>> START ENTRIES SHOWN

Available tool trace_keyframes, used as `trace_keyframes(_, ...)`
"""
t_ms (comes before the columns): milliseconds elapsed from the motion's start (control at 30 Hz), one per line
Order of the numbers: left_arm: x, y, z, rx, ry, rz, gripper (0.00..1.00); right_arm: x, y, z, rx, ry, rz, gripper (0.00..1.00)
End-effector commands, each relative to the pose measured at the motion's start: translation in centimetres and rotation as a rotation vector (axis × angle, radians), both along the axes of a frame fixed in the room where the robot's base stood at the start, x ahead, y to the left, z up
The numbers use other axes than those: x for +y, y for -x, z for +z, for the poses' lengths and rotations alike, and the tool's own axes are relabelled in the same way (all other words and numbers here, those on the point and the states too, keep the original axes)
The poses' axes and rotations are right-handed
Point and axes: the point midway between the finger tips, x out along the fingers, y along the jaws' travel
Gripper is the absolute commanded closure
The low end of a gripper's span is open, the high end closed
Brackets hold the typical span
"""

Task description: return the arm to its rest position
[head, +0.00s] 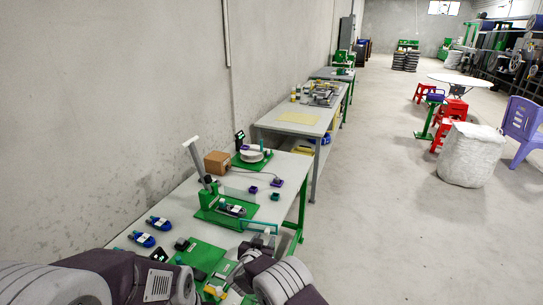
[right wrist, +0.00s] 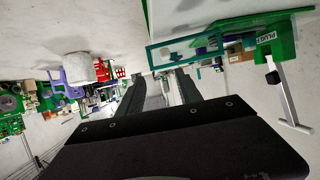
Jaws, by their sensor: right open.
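My right gripper (head: 262,242) is over the near right edge of the front table, beside the green fixture. The right wrist view shows its two fingers (right wrist: 168,88) apart, with nothing visible between them. My right arm (head: 283,280) comes in at the bottom of the head view. My left arm (head: 150,281) reaches in from the bottom left, low over the near end of the table. I cannot make out the left gripper's fingers.
The green fixture (head: 208,215) with an upright post and clear panel stands mid-table; it also shows in the right wrist view (right wrist: 275,45). A cardboard box (head: 217,162) and small purple blocks (head: 277,182) sit behind it. The floor right of the table is open.

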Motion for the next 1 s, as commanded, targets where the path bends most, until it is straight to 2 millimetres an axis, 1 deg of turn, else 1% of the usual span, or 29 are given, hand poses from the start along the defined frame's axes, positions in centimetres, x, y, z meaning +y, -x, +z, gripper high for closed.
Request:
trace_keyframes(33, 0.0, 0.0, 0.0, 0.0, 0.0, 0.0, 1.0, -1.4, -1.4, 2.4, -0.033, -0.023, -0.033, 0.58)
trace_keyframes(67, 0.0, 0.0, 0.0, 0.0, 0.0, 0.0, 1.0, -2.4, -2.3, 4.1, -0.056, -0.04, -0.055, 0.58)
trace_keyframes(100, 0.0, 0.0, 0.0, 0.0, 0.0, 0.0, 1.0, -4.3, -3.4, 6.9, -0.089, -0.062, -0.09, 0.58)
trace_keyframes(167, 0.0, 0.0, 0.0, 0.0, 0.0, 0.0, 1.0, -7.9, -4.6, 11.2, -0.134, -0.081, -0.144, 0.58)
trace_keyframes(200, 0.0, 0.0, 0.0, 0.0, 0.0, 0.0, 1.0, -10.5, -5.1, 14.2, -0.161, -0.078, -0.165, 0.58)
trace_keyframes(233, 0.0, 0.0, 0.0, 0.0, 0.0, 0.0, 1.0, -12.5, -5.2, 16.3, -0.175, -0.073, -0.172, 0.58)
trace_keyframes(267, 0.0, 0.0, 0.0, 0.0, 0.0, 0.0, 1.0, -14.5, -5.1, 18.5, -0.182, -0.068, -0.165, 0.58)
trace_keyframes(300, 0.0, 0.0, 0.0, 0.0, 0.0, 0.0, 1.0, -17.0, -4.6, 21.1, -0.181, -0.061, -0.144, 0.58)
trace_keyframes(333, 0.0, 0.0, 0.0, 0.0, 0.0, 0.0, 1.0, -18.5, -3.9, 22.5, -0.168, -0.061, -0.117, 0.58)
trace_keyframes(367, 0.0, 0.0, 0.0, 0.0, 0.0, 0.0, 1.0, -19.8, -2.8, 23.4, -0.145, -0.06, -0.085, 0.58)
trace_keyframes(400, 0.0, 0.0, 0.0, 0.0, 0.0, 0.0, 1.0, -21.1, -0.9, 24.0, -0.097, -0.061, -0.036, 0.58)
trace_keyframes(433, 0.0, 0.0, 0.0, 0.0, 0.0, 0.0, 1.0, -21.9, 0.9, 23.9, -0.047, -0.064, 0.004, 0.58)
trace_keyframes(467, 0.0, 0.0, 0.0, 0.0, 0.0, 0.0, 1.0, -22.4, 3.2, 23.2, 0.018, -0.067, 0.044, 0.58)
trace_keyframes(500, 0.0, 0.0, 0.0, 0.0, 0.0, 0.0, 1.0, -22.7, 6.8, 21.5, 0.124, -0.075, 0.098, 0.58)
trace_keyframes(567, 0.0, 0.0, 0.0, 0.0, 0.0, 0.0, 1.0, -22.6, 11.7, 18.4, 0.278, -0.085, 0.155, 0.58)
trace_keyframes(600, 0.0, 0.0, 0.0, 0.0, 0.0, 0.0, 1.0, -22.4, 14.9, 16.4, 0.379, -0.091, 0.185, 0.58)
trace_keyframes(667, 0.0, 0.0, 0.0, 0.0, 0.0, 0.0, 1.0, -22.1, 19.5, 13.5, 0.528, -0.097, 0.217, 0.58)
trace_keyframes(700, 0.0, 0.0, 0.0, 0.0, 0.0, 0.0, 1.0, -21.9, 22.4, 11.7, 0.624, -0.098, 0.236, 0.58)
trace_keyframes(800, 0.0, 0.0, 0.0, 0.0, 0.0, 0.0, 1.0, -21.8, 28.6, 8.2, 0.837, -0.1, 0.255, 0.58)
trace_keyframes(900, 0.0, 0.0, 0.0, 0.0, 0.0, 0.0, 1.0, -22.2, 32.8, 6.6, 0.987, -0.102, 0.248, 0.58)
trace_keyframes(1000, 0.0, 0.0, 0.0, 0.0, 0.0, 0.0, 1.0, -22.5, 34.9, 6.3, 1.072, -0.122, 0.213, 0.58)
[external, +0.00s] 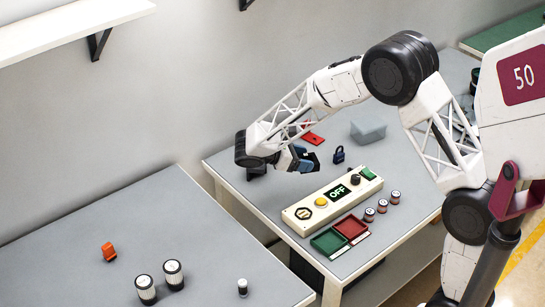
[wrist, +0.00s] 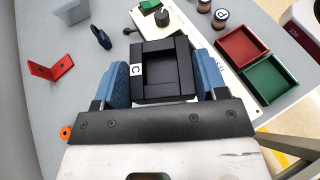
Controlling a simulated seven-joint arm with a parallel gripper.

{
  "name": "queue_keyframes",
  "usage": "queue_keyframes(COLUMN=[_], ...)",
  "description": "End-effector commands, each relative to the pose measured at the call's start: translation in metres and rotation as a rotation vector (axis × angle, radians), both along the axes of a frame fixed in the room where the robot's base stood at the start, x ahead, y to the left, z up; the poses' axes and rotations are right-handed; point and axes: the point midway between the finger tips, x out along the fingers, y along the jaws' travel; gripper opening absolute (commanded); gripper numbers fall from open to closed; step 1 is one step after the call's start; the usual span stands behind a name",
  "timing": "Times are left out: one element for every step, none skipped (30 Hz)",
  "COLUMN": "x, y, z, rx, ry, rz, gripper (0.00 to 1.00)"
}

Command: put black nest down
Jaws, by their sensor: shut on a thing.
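The black nest (wrist: 160,46) is a square black frame with a recessed middle and a white "C" label on its left side. In the wrist view my gripper (wrist: 162,76) has one blue finger on each side of it and is shut on it. In the external view my gripper (external: 305,160) is over the left end of the right-hand table, behind the OFF panel. The nest is small and dark there, partly hidden by the fingers. I cannot tell whether its underside touches the table.
A control panel (external: 340,195) reads OFF. Green (external: 328,241) and red (external: 350,228) trays and several small cans stand in front of it. A dark padlock (external: 338,155), red bracket (wrist: 51,69) and grey box (external: 368,130) are near. The left table (external: 100,210) is mostly clear.

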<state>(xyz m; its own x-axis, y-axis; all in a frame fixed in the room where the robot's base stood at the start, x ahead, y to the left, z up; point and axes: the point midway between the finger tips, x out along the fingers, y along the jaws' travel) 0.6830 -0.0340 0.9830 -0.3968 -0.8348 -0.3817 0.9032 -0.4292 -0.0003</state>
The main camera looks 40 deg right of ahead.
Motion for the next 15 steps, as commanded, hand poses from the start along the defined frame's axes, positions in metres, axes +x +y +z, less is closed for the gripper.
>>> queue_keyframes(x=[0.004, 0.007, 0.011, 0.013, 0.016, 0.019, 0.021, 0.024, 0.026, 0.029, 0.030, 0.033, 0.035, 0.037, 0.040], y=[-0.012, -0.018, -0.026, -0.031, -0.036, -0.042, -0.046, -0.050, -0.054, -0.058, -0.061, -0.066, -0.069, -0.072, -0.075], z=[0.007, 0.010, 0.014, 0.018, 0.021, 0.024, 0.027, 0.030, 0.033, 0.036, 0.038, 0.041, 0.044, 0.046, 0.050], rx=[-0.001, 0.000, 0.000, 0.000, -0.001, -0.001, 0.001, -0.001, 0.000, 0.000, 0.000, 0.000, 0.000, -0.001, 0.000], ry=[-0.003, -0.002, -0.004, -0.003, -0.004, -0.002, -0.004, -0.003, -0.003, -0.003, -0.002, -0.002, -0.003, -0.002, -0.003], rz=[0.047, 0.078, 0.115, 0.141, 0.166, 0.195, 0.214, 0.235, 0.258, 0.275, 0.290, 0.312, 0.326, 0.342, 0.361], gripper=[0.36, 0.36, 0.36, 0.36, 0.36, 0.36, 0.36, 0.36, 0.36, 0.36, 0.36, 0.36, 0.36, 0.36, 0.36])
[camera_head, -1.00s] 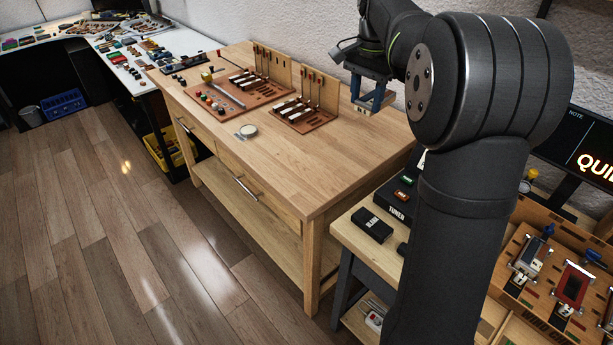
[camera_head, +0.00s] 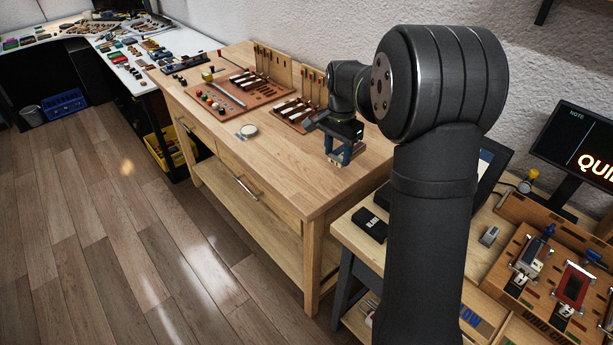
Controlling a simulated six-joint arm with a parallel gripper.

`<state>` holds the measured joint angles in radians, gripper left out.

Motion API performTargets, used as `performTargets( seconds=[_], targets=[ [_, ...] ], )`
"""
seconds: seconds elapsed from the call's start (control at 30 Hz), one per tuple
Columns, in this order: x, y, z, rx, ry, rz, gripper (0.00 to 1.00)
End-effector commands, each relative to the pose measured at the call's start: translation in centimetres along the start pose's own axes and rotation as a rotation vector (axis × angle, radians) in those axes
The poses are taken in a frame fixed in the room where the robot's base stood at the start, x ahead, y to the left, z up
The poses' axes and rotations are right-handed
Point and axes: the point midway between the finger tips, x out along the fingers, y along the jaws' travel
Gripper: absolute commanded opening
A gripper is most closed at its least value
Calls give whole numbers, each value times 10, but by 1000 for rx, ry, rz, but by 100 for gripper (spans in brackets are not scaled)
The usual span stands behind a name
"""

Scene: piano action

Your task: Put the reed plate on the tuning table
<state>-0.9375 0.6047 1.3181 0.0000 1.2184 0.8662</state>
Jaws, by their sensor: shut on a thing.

>> END ENTRIES SHOWN

### TASK TO CARRY OUT
Write out each line of the listing above, exactly, from its first line to the line holding "[right wrist, +0.00s]", inclusive. Skip the pictures.

### EXERCISE RESPONSE
Available tool trace_keyframes, used as `trace_keyframes(_, ...)`
"""
t_ms (comes before the columns): milliseconds elapsed from the motion's start (control at 30 Hz), one per line
Order of the numbers: left_arm: x, y, z, rx, ry, rz, gripper (0.00..1.00); right_arm: x, y, z, rx, ry, rz, gripper (0.00..1.00)
End-effector commands, each relative to the pose measured at the motion's start: translation in centimetres and rotation as a rotation vector (axis × angle, radians), both along the axes of a frame fixed in the room where the robot's base stood at the start, x ahead, y to the left, z up
The numbers use other axes than those: x for +y, y for -x, z for +z, for the poses' lengths and rotations alike, and the tool's own axes are relabelled in the same way (all other words and numbers here, those on the point and the states too, keep the original axes)
The poses' axes and rotations are right-handed
Point and axes: the point midway between the finger tips, x out along the fingers, y along the jaws' travel
Gripper is the absolute commanded closure
The low end of a gripper's span is open, the high end closed
Brackets hold the typical span
"""

Task description: return the arm to its rest position
[head, +0.00s] 
[right wrist, +0.00s] 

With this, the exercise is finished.